EXERCISE PROMPT
Will you repeat only the lines beginning at the one that mentions "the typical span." and ending at the one that mentions "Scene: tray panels", both of them included, exactly?

INPUT DATA
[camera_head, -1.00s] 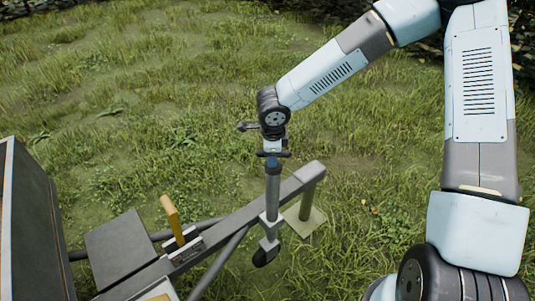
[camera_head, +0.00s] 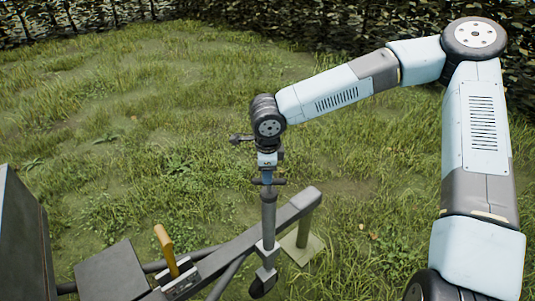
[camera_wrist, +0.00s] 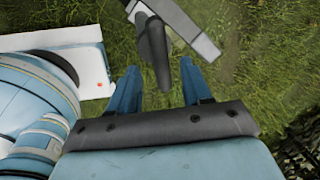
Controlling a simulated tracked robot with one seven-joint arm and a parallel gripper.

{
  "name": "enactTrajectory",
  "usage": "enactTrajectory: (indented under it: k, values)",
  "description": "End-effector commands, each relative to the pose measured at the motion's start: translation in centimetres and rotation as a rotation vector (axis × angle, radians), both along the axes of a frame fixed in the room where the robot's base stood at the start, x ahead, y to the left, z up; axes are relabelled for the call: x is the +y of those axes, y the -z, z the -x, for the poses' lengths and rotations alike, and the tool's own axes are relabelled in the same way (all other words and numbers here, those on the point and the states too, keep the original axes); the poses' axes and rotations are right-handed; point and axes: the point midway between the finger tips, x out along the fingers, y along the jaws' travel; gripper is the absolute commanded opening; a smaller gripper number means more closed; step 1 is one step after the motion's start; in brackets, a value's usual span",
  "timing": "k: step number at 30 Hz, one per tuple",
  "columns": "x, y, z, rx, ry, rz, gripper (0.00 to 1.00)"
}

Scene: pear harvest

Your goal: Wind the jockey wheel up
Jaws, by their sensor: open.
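The jockey wheel stands at the front of the trailer's drawbar. Its upright grey tube (camera_head: 269,218) passes the bar, and the dark wheel (camera_head: 263,284) shows below. A dark cross piece (camera_head: 279,182), probably part of its crank, shows at the tube's top. My gripper (camera_head: 267,180) points down over the top of the tube. In the wrist view its blue fingers (camera_wrist: 161,68) are apart, with a dark grey cylindrical part (camera_wrist: 156,50) between them. I cannot tell whether either finger touches it. The arm's end partly hides the crank.
The grey drawbar (camera_head: 232,258) runs from lower left to right. A post with a pale foot plate (camera_head: 301,251) stands right of the tube. A yellow lever (camera_head: 166,248) rises at left, near a dark box (camera_head: 108,273). Open grass surrounds it; a hedge (camera_head: 330,30) stands behind.

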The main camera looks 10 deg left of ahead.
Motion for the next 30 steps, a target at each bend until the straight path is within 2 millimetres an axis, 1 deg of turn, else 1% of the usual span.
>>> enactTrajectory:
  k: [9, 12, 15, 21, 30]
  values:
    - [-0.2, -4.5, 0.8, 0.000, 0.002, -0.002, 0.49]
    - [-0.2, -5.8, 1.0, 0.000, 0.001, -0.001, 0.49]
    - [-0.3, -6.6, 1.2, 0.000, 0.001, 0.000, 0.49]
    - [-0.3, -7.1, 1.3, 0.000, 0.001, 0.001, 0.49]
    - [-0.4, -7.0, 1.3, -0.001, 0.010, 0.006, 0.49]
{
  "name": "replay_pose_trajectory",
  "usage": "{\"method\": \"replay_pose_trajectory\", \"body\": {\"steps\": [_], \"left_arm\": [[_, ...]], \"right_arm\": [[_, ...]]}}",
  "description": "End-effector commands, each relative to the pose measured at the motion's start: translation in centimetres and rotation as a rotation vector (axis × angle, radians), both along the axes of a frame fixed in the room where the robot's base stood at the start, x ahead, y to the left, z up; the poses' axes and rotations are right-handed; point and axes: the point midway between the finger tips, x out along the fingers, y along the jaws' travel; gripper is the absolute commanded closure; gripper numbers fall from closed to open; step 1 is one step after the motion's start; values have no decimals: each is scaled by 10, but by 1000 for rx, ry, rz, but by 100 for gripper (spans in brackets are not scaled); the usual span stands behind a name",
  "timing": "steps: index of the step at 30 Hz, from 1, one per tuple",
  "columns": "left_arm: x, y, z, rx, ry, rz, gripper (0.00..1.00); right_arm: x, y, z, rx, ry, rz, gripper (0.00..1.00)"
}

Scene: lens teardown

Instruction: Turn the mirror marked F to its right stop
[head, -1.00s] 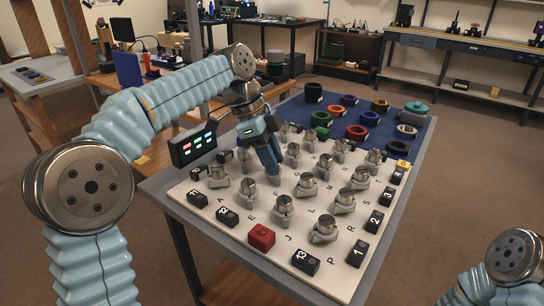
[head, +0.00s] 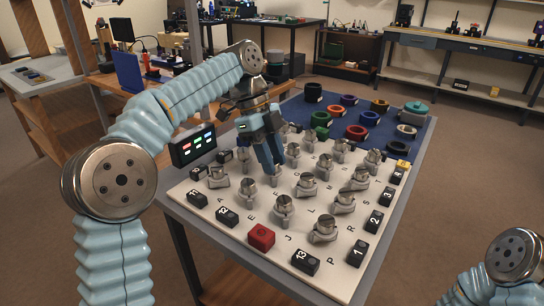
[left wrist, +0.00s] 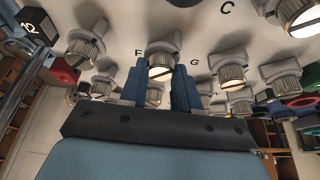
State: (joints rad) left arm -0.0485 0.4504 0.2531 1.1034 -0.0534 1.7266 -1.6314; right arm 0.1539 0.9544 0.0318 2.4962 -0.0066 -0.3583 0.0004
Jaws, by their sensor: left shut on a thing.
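The mirror marked F (left wrist: 160,66) is a round silver knurled knob on a grey mount, with the letter F beside it in the left wrist view. My left gripper (head: 271,173) comes down over it on the white board (head: 268,218). In the left wrist view the two blue fingers (left wrist: 160,84) stand on either side of the knob, shut on it. In the head view the fingers and wrist hide most of this mirror. My right gripper is out of view; only part of my right arm shows at the lower right.
Several similar mirrors, such as one by E (head: 248,190) and one by J (head: 283,207), stand close around. Numbered black blocks (head: 306,261) and a red block (head: 261,237) line the board's edge. Coloured rings (head: 357,131) lie on the blue mat behind. A display (head: 194,146) stands left.

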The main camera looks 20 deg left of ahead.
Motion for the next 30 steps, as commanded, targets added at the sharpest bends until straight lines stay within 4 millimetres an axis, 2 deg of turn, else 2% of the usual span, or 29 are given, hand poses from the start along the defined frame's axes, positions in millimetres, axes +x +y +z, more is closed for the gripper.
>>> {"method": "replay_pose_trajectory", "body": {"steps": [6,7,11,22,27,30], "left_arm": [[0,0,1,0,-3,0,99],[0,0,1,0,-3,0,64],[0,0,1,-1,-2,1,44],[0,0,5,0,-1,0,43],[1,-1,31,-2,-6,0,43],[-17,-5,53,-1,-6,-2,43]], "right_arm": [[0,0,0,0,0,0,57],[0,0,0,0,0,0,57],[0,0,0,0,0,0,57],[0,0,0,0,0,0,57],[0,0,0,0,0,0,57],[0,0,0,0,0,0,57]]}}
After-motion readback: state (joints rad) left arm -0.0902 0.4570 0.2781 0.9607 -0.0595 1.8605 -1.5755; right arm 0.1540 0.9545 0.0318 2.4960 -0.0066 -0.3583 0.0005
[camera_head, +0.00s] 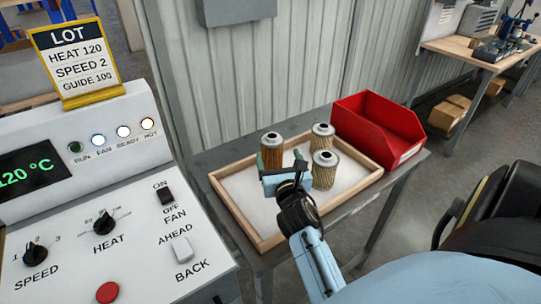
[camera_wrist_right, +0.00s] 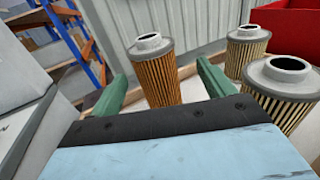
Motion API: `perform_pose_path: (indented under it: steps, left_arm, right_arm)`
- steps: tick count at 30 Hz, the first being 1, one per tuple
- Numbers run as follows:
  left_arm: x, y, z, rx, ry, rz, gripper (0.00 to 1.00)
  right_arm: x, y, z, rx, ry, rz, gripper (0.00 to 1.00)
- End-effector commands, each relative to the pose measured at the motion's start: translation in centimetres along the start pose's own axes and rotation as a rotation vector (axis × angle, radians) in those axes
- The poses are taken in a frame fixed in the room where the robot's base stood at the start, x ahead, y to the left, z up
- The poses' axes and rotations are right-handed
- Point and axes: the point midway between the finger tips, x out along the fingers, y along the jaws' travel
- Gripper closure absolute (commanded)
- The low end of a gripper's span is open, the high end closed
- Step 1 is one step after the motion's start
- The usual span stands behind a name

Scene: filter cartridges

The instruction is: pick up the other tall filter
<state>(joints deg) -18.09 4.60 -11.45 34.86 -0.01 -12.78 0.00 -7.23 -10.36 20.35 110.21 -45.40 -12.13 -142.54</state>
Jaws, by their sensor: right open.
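An orange-brown pleated filter (camera_head: 271,152) with a grey cap stands upright at the back left of the wooden tray (camera_head: 239,219). Two tan pleated filters stand to its right, one at the back (camera_head: 322,137) and one nearer (camera_head: 324,171). In the right wrist view the orange filter (camera_wrist_right: 160,75) stands ahead, between the lines of the green fingers, with the far tan filter (camera_wrist_right: 245,52) and near tan filter (camera_wrist_right: 283,92) to the right. My right gripper (camera_head: 283,163) is open and empty, over the tray; its fingers also show in the wrist view (camera_wrist_right: 160,85). My left gripper is out of view.
A red bin (camera_head: 378,130) stands right of the tray on the grey table. A control panel (camera_head: 110,230) with knobs and a lot sign (camera_head: 75,60) is at the left. A corrugated wall (camera_head: 250,80) is behind. The tray's front is clear.

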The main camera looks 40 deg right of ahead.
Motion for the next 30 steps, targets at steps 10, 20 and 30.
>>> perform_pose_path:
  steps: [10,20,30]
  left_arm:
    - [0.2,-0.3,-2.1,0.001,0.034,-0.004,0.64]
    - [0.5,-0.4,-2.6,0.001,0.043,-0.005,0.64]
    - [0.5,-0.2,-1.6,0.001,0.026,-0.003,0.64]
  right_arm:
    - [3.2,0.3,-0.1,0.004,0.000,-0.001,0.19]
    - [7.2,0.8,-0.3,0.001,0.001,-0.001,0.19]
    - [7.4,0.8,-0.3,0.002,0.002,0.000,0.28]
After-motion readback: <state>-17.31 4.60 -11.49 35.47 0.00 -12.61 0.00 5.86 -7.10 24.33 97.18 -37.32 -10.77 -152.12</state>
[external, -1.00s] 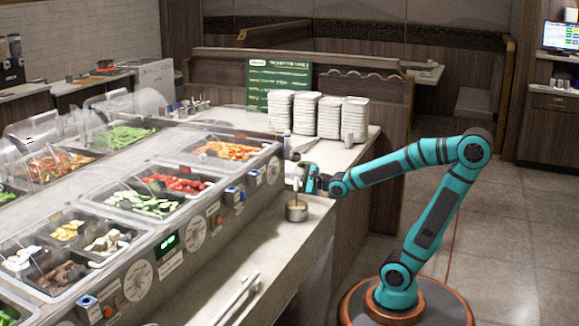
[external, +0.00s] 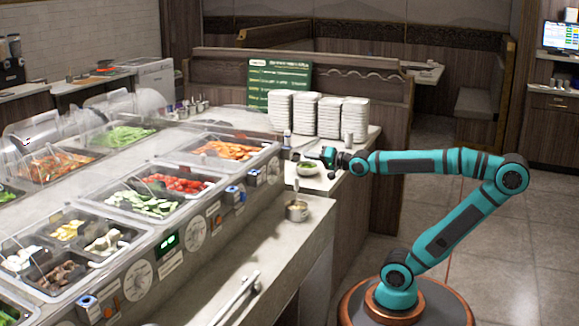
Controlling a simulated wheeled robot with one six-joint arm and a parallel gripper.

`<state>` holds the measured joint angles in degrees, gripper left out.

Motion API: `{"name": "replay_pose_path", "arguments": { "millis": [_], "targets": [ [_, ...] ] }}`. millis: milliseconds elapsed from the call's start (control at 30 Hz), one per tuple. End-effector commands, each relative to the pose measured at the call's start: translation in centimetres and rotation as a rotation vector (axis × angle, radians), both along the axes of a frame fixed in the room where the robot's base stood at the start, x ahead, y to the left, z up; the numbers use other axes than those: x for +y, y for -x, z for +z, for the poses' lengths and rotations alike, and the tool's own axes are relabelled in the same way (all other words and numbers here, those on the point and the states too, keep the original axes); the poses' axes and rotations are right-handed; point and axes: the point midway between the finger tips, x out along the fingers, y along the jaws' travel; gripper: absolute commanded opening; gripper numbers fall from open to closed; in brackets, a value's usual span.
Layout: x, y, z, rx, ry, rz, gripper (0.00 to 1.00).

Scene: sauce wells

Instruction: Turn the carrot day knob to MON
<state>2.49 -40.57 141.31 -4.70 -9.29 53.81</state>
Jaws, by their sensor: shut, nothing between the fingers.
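The carrot tray (external: 232,149) is at the back right end of the salad bar. A pale round day dial (external: 272,170) sits on the front panel below it; its lettering and pointer are too small to read. My gripper (external: 296,156) is shut and empty, held level just right of this dial and pointing left toward the panel. I cannot tell whether its tips touch the dial.
A green-filled bowl (external: 307,169) stands on the ledge below my gripper. A small metal pot (external: 297,211) stands nearer on the ledge. White plate stacks (external: 304,114) stand behind. More dials (external: 195,234) and blue switches (external: 234,196) line the panel.

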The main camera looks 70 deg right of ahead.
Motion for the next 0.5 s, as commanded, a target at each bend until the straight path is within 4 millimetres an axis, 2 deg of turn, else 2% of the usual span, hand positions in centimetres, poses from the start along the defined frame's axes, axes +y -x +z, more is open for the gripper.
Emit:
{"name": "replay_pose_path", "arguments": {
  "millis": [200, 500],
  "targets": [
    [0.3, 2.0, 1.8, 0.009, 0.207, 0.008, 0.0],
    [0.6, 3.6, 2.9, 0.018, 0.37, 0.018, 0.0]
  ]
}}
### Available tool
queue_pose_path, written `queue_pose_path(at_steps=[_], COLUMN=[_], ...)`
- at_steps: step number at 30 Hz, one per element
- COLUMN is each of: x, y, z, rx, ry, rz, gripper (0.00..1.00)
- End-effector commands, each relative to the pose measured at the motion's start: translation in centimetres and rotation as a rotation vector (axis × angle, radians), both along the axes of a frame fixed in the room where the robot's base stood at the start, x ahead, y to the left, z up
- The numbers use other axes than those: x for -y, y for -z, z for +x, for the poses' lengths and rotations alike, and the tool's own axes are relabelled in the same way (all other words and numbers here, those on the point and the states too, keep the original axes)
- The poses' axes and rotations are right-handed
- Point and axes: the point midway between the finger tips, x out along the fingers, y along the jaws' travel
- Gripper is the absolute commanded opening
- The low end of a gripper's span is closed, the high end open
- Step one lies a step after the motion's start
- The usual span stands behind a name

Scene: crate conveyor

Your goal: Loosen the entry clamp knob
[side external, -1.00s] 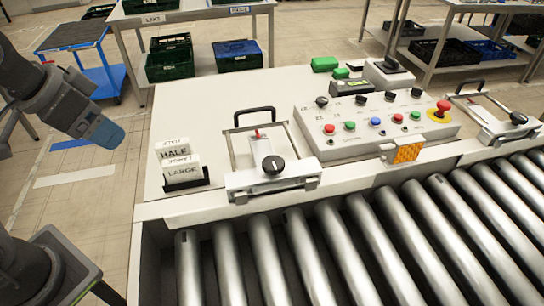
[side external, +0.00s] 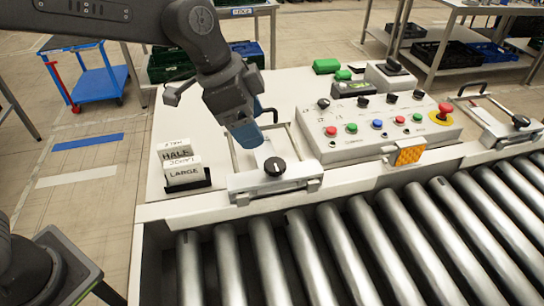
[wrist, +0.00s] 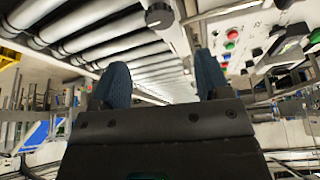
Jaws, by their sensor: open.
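A clamp with a black round knob (side external: 275,166) sits on the front edge of the pale panel, beside the rollers. In the wrist view a dark round knob (wrist: 159,16) shows at the top, beyond my fingertips. A second clamp with a similar knob (side external: 520,120) is at the far right; no label tells which is the entry clamp. My gripper (side external: 247,137) hangs over the nearer clamp's frame, above and left of its knob, not touching the knob. In the wrist view my gripper (wrist: 160,78) has its two blue fingers apart with nothing between them. Part of the clamp frame is hidden behind my gripper.
A control box (side external: 380,125) with coloured buttons and a red emergency stop (side external: 444,110) stands right of the nearer clamp. A card holder (side external: 188,182) with HALF and LARGE cards stands to its left. Metal rollers (side external: 335,250) run along the front.

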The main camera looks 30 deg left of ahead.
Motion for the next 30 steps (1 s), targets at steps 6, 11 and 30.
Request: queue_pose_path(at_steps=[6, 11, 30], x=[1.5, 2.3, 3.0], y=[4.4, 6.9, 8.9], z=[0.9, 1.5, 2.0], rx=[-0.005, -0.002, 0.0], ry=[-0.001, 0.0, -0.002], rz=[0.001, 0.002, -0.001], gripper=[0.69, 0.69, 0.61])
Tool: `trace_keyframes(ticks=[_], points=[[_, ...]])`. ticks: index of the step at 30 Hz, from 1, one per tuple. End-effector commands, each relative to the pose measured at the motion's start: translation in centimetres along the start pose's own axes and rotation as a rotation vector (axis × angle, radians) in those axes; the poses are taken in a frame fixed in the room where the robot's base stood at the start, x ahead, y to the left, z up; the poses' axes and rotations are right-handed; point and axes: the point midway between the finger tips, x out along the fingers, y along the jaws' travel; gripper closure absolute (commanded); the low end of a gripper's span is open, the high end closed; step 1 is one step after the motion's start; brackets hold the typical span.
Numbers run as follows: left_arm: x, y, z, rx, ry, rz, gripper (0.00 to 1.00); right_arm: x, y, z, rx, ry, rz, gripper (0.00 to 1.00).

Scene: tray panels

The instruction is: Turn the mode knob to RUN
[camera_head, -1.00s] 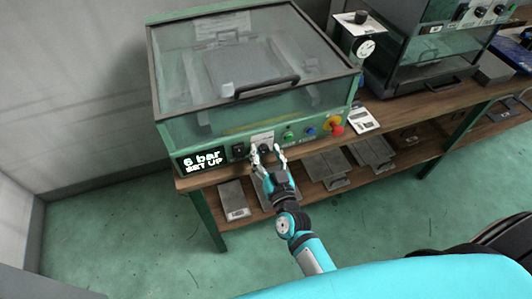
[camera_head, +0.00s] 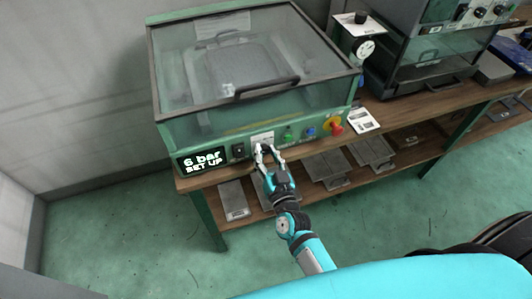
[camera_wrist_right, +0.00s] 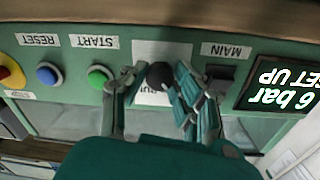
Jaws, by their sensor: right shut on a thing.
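The mode knob (camera_wrist_right: 159,76) is a dark round knob on a white label plate (camera_wrist_right: 160,52) on the green front panel, between the START and MAIN controls. In the wrist view my right gripper (camera_wrist_right: 155,84) has a finger on each side of it and is shut on it. In the head view my right gripper (camera_head: 267,148) reaches the panel and its fingers largely hide the knob. The display (camera_head: 202,161) reads "6 bar SET UP". The label's lettering is mostly covered, so the knob's pointing direction cannot be told. My left gripper is not in view.
Left of the knob in the wrist view are the green START button (camera_wrist_right: 98,76), the blue RESET button (camera_wrist_right: 48,74) and a red stop knob (camera_wrist_right: 8,74). The black MAIN switch (camera_wrist_right: 220,76) is on its right. A clear lid with a handle (camera_head: 267,86) covers the machine.

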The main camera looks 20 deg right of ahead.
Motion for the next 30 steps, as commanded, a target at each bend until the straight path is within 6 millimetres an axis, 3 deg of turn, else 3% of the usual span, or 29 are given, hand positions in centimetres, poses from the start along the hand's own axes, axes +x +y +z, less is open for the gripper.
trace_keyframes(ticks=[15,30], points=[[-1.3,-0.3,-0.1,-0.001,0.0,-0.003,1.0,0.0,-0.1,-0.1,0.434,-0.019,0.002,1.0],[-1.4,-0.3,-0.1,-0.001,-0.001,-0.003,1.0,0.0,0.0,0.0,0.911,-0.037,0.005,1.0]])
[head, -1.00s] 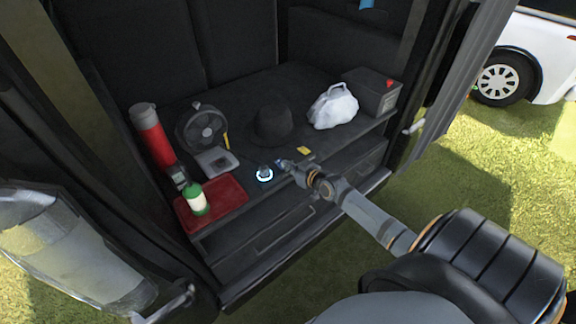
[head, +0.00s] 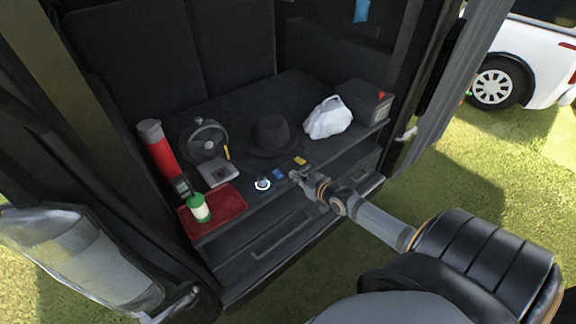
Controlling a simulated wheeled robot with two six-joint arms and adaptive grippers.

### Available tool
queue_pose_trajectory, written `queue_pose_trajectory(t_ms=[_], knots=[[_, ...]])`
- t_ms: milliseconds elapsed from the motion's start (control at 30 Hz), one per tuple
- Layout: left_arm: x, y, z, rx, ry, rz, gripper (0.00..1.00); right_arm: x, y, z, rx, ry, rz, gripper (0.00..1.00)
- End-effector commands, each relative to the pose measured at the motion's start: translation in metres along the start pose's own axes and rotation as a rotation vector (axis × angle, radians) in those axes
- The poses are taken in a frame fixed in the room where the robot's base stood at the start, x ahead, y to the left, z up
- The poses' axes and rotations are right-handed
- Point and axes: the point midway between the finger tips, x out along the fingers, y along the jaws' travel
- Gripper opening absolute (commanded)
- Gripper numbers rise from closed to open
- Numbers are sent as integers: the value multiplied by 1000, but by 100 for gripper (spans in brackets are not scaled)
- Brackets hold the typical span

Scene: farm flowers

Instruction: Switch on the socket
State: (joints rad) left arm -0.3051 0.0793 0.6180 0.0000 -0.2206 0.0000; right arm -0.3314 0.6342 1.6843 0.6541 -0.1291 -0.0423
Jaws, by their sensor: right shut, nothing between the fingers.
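A small round dark fitting with a bright ring (head: 262,184) sits on the front edge of the van's shelf. It may be the socket, but it is too small to be sure. A small blue piece (head: 278,174) lies just right of it, and a yellow piece (head: 300,160) is further right. My right gripper (head: 293,175) is shut and empty, its tip just right of the blue piece and apart from the ringed fitting. Whether the tip touches the shelf cannot be told. My left gripper is not in view.
On the shelf are a red tray (head: 228,207) with a green-and-white bottle (head: 199,208), a red cylinder (head: 157,150), a fan (head: 205,141), a black hat (head: 271,134), a white bag (head: 328,118) and a dark box (head: 362,101). Drawers (head: 285,233) are below.

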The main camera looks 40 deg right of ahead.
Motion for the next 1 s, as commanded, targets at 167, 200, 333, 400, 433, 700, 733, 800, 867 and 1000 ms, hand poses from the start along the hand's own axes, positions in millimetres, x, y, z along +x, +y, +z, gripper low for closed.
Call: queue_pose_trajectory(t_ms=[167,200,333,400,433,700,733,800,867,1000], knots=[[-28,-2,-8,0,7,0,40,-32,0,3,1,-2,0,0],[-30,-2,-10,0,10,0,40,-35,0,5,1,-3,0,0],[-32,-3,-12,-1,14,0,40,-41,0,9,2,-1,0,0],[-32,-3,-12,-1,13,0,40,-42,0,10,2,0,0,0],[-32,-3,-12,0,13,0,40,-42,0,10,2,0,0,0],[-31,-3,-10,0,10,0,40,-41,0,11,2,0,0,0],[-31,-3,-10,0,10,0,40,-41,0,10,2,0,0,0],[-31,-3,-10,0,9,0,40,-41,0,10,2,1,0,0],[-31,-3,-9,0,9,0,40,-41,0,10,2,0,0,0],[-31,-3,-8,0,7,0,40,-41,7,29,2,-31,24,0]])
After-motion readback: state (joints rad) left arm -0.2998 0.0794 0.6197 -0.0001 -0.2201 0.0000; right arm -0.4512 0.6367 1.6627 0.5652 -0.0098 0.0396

OUTPUT FOR THIS EXERCISE
Tool: `trace_keyframes(ticks=[_], points=[[_, ...]])`. ticks: index of the step at 30 Hz, from 1, one per tuple. End-effector commands, each relative to the pose measured at the motion's start: translation in centimetres along the start pose's own axes and rotation as a rotation vector (axis × angle, radians) in those axes; the poses are taken in a frame fixed in the room where the robot's base stood at the start, x ahead, y to the left, z up; the poses' axes and rotations are right-handed; point and axes: the point midway between the finger tips, x out along the fingers, y along the jaws' travel; gripper closure absolute (commanded); the low end of a gripper's span is open, the high end closed; step 1 is one step after the motion's start; brackets hold the typical span.
Numbers run as follows: left_arm: x, y, z, rx, ry, rz, gripper (0.00 to 1.00); right_arm: x, y, z, rx, ry, rz, gripper (0.00 to 1.00).

Scene: tray panels

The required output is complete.